● **WHAT NEEDS TO BE DONE**: Exactly retype the opening line of the entries and every line after it, ending with the line that contains "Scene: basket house". Skip all pictures.
════════
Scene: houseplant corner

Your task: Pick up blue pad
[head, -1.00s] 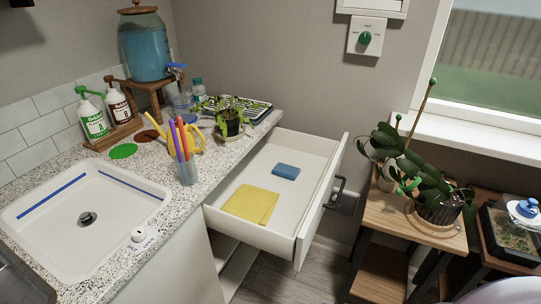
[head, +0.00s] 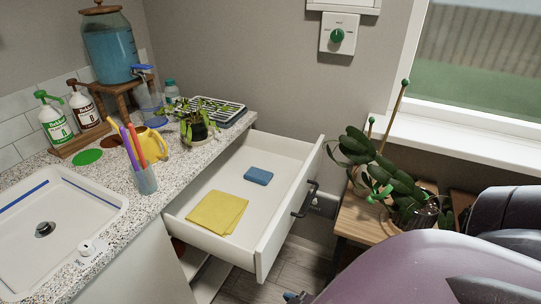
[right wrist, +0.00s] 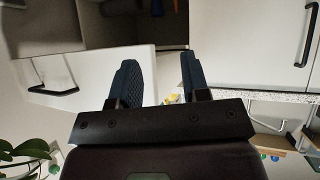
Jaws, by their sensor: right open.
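The blue pad (head: 258,176) lies flat in the open white drawer (head: 282,150), toward the back right of its floor. A folded yellow cloth (head: 216,212) lies nearer the front of the drawer, apart from the pad. My right arm reaches in at the lower right of the head view, clear of the drawer. My right gripper (right wrist: 157,72) shows in the right wrist view, with its two dark fingers apart and nothing between them. The pad cannot be made out in that view. My left gripper is in neither view.
The drawer's front with its dark handle (head: 305,199) stands out into the room. A speckled counter (head: 122,213) with a sink (head: 80,207) and a pen cup (head: 144,179) runs along the left. A wooden stand with a plant (head: 388,180) is close on the right.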

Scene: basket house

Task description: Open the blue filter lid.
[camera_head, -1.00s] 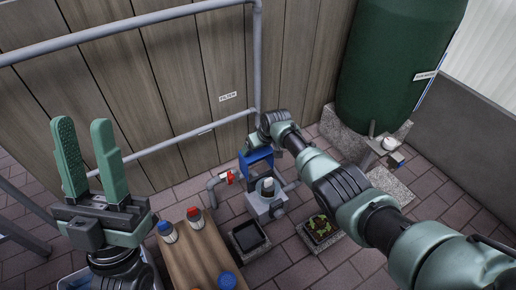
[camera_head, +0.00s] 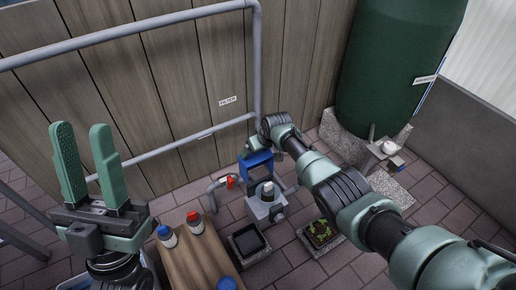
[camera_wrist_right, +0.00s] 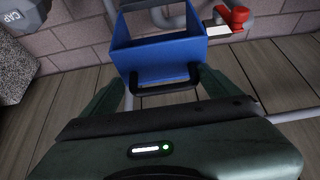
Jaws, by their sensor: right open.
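The blue filter lid (camera_head: 257,164) shows in the head view above the grey filter body (camera_head: 262,206), close to the wooden wall. In the right wrist view the blue lid (camera_wrist_right: 160,58) appears as an open box shape with a black handle (camera_wrist_right: 163,88) on its near edge. My right gripper (camera_wrist_right: 165,78) is open, with its two dark green fingers on either side of the handle; whether they touch it I cannot tell. In the head view its fingers are hidden behind my wrist. My left gripper (camera_head: 81,128) is open and empty, pointing up at the left.
A grey pipe with a red valve handle (camera_head: 230,182) is just left of the filter. A wooden table (camera_head: 203,262) holds several capped bottles. A black tray (camera_head: 249,242) and a plant tray (camera_head: 320,233) lie on the paving. A green tank (camera_head: 395,70) stands at the right.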

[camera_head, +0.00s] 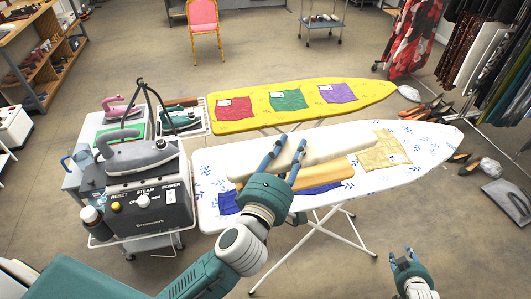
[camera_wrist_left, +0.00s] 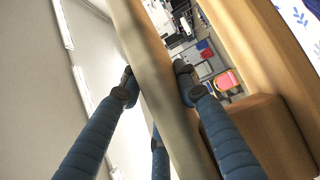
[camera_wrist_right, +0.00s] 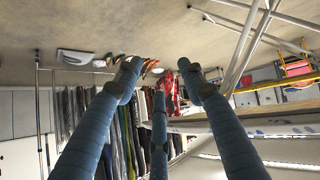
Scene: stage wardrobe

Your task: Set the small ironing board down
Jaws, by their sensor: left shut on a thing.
════════
● **THE RESPONSE**:
Scene: houseplant corner

Your task: Pick up blue pad
[head, -1.00s] 
[head, +0.00s] 
[right wrist, +0.00s] 
Jaws, by their sensor: right open.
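The blue pad (head: 258,176) lies flat in the open white drawer (head: 282,150), toward the back right of its floor. A folded yellow cloth (head: 216,212) lies nearer the front of the drawer, apart from the pad. My right arm reaches in at the lower right of the head view, clear of the drawer. My right gripper (right wrist: 157,72) shows in the right wrist view, with its two dark fingers apart and nothing between them. The pad cannot be made out in that view. My left gripper is in neither view.
The drawer's front with its dark handle (head: 305,199) stands out into the room. A speckled counter (head: 122,213) with a sink (head: 80,207) and a pen cup (head: 144,179) runs along the left. A wooden stand with a plant (head: 388,180) is close on the right.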

Scene: basket house

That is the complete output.